- [WORK INSTRUCTIONS] Print the line that contains "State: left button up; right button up" and every line after it through the last line of the records below, exactly as written and nothing else.

- [PROVIDED ENTRIES]
--- BEGIN ---

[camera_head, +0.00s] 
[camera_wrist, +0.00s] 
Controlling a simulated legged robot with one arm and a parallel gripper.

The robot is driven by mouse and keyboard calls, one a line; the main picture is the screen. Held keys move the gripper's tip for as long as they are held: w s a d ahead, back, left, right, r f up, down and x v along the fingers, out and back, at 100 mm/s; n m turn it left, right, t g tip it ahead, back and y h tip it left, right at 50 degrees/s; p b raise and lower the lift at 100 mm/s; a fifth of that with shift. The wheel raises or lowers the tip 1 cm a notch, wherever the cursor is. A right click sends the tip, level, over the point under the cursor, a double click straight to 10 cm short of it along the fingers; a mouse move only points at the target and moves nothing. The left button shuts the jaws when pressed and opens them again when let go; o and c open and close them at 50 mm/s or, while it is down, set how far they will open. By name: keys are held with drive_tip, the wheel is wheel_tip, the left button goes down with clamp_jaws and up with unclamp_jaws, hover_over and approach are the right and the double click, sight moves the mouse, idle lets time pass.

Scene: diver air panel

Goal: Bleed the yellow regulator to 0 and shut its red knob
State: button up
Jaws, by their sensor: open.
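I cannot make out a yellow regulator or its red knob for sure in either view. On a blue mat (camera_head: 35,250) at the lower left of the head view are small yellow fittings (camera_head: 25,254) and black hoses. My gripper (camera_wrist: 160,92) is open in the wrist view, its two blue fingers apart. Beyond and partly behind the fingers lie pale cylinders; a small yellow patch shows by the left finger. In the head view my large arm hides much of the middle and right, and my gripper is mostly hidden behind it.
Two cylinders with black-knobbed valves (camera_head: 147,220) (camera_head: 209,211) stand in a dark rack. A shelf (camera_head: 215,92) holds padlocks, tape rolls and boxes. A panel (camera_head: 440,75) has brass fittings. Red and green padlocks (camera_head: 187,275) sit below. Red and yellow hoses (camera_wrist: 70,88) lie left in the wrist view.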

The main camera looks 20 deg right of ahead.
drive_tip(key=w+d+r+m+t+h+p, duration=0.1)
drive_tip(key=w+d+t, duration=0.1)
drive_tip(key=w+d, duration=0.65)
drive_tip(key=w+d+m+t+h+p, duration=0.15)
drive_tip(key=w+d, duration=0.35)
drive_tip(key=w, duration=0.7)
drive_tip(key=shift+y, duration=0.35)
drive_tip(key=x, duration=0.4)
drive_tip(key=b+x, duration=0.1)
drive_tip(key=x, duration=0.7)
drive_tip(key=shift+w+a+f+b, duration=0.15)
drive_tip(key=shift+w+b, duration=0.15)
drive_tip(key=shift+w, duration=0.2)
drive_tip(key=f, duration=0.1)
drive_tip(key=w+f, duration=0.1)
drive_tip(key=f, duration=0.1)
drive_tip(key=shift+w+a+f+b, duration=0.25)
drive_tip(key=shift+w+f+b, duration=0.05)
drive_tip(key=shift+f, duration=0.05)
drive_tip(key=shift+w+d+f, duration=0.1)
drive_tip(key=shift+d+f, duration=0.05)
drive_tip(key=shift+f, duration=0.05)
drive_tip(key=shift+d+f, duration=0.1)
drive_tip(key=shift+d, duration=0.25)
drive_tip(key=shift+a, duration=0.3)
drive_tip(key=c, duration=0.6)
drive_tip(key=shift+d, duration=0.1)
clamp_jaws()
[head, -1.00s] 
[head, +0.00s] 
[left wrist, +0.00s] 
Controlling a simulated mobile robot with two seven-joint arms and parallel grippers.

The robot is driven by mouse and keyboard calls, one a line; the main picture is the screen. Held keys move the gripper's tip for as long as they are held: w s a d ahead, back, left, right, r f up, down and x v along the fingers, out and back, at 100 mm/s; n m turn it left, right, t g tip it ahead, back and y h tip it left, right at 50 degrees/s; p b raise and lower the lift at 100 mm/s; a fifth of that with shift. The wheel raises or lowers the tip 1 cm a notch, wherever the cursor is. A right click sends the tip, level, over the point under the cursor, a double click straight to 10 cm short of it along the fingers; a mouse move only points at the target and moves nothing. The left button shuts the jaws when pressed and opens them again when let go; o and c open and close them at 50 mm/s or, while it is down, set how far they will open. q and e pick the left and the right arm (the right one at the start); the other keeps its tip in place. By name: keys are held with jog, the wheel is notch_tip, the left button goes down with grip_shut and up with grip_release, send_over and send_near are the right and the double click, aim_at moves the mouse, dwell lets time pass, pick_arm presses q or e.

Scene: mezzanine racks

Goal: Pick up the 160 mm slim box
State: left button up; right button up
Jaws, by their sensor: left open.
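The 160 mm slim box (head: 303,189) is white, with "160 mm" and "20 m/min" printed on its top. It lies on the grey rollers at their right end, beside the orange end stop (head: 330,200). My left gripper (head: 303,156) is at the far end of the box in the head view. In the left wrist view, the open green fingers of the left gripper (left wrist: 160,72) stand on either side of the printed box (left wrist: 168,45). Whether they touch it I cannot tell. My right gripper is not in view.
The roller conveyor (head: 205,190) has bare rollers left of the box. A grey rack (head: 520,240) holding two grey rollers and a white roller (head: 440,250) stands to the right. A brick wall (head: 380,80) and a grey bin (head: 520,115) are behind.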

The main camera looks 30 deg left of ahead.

--- END ---

- [EXPECTED ANSWER]
State: left button up; right button up
Jaws, by their sensor: left open.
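The 160 mm slim box (head: 303,189) is white, with "160 mm" and "20 m/min" printed on its top. It lies on the grey rollers at their right end, beside the orange end stop (head: 330,200). My left gripper (head: 303,156) is at the far end of the box in the head view. In the left wrist view, the open green fingers of the left gripper (left wrist: 160,72) stand on either side of the printed box (left wrist: 168,45). Whether they touch it I cannot tell. My right gripper is not in view.
The roller conveyor (head: 205,190) has bare rollers left of the box. A grey rack (head: 520,240) holding two grey rollers and a white roller (head: 440,250) stands to the right. A brick wall (head: 380,80) and a grey bin (head: 520,115) are behind.

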The main camera looks 30 deg left of ahead.

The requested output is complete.